Saturday 24 October 2015

In life I think everyone has a dark side. Mine is wishing that life wasn’t the way it is now. There is a thick wall between how I present myself to the world and how I really am on the inside, without my mask. I used to be a very outgoing and positive individual who put herself out in the open quite often, but somewhere along the line my life took a turn. Staring at a very young age in my life almost every day I was bullied. I would get picked on for being different. I remember the way the other kids in my class used to laugh at my pale skin, saying I looked like I was sick, or albino. Mostly the harsh words were aimed at my weight though.

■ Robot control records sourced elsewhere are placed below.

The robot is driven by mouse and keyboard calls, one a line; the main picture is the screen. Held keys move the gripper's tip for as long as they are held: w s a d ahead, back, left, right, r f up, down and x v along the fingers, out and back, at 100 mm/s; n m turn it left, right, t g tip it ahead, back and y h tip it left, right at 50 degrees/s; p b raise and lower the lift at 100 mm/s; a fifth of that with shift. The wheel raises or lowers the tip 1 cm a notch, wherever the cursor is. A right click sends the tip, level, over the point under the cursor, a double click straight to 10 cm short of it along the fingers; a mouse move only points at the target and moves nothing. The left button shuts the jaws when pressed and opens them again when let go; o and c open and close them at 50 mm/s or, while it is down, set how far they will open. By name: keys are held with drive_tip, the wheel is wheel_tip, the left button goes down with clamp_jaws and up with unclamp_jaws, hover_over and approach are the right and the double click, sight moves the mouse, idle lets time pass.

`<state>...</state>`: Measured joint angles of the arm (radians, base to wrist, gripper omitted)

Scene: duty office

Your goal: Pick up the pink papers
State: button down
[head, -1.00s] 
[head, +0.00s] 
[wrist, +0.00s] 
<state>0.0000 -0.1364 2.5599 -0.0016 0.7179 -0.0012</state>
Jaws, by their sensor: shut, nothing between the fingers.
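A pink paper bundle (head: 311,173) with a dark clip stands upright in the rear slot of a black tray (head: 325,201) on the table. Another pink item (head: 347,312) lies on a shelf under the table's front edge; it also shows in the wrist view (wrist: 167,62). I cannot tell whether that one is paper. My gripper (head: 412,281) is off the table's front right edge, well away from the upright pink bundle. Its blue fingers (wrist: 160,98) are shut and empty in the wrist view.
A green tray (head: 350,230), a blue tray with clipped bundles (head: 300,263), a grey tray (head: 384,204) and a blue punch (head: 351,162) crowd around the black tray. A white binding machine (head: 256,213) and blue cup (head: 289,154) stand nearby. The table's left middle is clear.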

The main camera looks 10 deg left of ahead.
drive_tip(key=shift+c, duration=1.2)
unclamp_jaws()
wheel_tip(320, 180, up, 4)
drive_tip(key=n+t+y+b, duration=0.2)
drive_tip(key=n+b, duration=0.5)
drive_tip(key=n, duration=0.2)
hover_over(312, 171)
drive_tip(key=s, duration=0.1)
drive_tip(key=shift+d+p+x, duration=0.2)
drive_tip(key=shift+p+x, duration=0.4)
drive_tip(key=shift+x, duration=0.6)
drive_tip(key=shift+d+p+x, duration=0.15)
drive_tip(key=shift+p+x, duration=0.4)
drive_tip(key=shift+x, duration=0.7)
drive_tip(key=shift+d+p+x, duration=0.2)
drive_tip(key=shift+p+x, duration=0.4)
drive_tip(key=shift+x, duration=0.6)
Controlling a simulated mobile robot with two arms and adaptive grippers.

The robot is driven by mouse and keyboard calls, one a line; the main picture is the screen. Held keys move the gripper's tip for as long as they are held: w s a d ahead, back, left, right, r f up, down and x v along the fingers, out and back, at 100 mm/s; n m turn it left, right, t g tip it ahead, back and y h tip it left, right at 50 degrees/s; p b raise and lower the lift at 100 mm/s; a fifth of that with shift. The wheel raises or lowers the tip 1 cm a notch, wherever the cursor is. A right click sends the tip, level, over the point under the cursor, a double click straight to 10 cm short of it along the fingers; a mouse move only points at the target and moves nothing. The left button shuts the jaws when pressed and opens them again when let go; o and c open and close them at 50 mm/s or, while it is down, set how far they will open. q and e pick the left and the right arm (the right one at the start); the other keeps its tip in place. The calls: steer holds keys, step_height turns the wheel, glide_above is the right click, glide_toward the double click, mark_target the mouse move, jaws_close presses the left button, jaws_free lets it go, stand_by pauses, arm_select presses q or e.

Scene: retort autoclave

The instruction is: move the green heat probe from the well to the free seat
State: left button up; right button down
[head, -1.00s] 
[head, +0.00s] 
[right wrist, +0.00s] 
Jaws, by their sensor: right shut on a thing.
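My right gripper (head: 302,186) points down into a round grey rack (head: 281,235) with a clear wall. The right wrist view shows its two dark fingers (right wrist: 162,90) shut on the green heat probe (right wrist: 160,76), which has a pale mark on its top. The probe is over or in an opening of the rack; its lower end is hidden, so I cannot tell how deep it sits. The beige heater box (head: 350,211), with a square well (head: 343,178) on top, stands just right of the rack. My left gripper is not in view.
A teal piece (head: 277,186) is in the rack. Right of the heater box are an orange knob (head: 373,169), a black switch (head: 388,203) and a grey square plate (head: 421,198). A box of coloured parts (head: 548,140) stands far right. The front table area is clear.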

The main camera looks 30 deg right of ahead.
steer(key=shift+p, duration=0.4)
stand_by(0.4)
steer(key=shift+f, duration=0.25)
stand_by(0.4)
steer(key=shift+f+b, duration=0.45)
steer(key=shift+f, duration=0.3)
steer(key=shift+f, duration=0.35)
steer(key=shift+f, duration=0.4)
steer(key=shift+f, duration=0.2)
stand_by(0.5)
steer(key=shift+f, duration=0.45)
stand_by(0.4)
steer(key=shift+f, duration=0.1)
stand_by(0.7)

Clothing has always been a huge struggle for me. It was hard finding clothes to fit my little over weight body when I was young.  I always wanted to wear cloths the other girls would wear, but there was a problem, I just wouldn’t fit.  I often found myself draping my body in boy’s clothes instead because that was the only clothing I could wear to fit my body right. I just wanted to be normal.

One day I got a haircut. I was so proud of my new look, and happy, I couldn’t wait to show it off. I got straight across bangs and I thought they were the best thing ever, the new change was great, but once I arrived at my school, everything changed. The kids laughed at me, saying I looked ugly and even fatter then yesterday, and before I knew it I had accumulated a new nick name, ‘Ugly Betty’.  I have never felt more ashamed to be me than in that moment. It hurt, so I decided it was time for a change. I needed to make a diffence in my life.

I joined the cross country team and began to workout. Every single day I worked so hard, and kept pushing myself till I could go no more. A lot of people told me that I could never lose the weight, that I would always be the fat ugly girl, and I was a fool for even trying to better myself. They laughed, but their silly remarks only caused me to push myself harder. They were my motivation, and I thank them now for helping me. I soon began to notice a difference in myself, not only in my body, but my attitude too. I felt healthy and alive, for the first time in my life, and it showed. I also began to wear makeup. I wake up every morning, put my makeup on, and straighten my hair, just to make myself feel worthy, to hide my insecurities from the world, but with this I found my passion. I love makeup. Makeup is a way for you to cover up your flaws, and sculpt your face into how you dream to look, but it is more than just a cover up in my eyes, Makeup is a form of art, my face is my canvas, and this is my life.  I didn’t do it for the people who said I couldn’t, I did it to improve the person I am.

It’s hard going through life day after day, when all people do is try to rip you apart from the roots up. The things that people say can put a huge toll on your life. Sometimes I find myself wondering how my attitude and outlook on life would be if I didn’t experience this is my life. Would I still be the person I am now?

I still get some remarks for the way I look. But you know what? It doesn’t bug me anymore, not one bit.  I can just brush their harsh words right off my shoulder in a blink of an eye because I have found myself.  I am finally free.